Tra queste misure, la prima è quella relativa alla due diligence per l’acquisto di asset virtuali. In tal senso, però, occorre sottolineare come già a livello di Unione Europea sia stato adottato il principio dell’obbligo di pubblicazione per qualsiasi transazione crypto che vada ad oltrepassare la soglia dei mille euro.

A questa prima richiesta se ne aggiunge poi una seconda, l’obbligo di produrre la prova relativa all’origine dei fondi. E, ancora, la definitiva messa al bando dei mixer crypto. Ovvero di quegli strumenti che, come Tornado Cash, sono in grado di impedire l’individuazione dei wallet implicati in una transazione. Strumenti che, del resto, sono già oggetto di una vera e propria guerra da parte delle autorità preposte al controllo dei movimenti monetari.

Altra proposta avanzata dai gruppi parlamentari di CDU e CSU è poi quella relativa alla registrazione per gli indirizzi self-hosted, i quali dovrebbero essere oggetto di comunicazione allo Stato. Evidente l’intenzione di fare in modo che siano vietate le transazioni di coloro che dovessero sottrarsi all’obbligo.

Non manca poi un altro aspetto abbastanza controverso, quello relativo al divieto di scambiare criptovalute e contanti in modalità P2P. In questo caso, peraltro, non è specificato se tale divieto dovrebbe riguardare solo gli exchange decentralizzati (DEX) o anche i privati.

Infine, l’istituzione di un vero e proprio registro dei wallet, simile a quello già in vigore per i conti bancari. In questo caso a giustificare il provvedimento sarebbe la necessità di monitorare le attività finanziarie condotte mediante valuta virtuale.

La polemica è dietro l’angolo

Le proposte dell’opposizione tedesca sembrano fatte apposta per rinfocolare le polemiche sulle criptovalute. In molti casi evidenziano una plateale ignoranza di cosa siano realmente e delle tecnologie cui si appoggiano. In altri sembrano invece il retaggio di un pregiudizio duro a morire.

L’anonimato che queste norme vorrebbero contrastare è una sorta di leggenda metropolitana, ove riferito ad esempio a Bitcoin. È stata la Bitcoin Foundation a ricordare, anni fa, come tutte le transazioni che comportano l’impiego dell’icona creata da Satoshi Nakamoto siano iscritte sul libro mastro della blockchain. Un registro il quale è assolutamente pubblico e che può essere consultato da chiunque sia intenzionato a farlo.

Mentre potrebbe essere più plausibile nel caso delle cosiddette privacy coin, a partire da Monero, il più illustre rappresentante di questo particolare ambito.
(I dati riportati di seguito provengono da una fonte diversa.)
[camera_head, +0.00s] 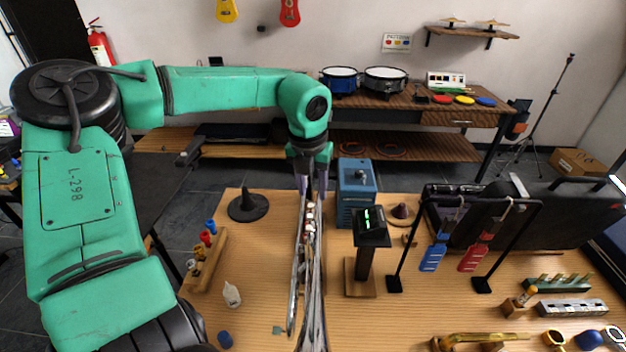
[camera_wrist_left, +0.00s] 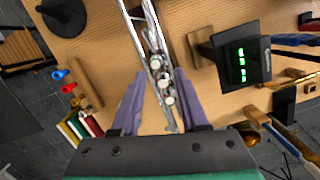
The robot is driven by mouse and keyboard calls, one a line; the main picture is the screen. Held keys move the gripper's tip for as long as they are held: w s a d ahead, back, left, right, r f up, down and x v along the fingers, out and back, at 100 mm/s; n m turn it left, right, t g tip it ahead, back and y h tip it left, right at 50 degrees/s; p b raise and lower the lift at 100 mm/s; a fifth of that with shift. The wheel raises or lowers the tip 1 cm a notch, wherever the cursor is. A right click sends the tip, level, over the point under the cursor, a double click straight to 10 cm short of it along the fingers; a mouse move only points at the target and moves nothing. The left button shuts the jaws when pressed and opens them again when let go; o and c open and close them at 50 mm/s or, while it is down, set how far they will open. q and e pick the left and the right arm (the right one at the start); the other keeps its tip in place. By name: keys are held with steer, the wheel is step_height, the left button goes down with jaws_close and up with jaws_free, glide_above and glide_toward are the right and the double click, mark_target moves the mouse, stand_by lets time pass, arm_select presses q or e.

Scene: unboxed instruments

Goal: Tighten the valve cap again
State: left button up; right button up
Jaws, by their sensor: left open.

Indicare Bitcoin come strumento per l’economia criminale sembra più che altro una mossa propagandistica.

Basti pensare in tal senso ad un recente documento redato dal Ministero del Tesoro degli Stati Uniti, al cui interno si afferma come gli asset virtuali siano largamente minoritari nel riciclaggio di denaro sporco.

Il documento redatto da CDU/CSU, in definitiva, sembra talmente maldestro da spingere qualcuno ad affermare che il vero obiettivo è un altro. Ovvero fare un primo passo deciso verso il divieto dei contanti. In tal senso, quindi, le criptovalute rappresenterebbero semplicemente il classico cavallo di Troia, al cui interno si nasconderebbe una proposta che è vista come il fumo negli occhi da parte di molti.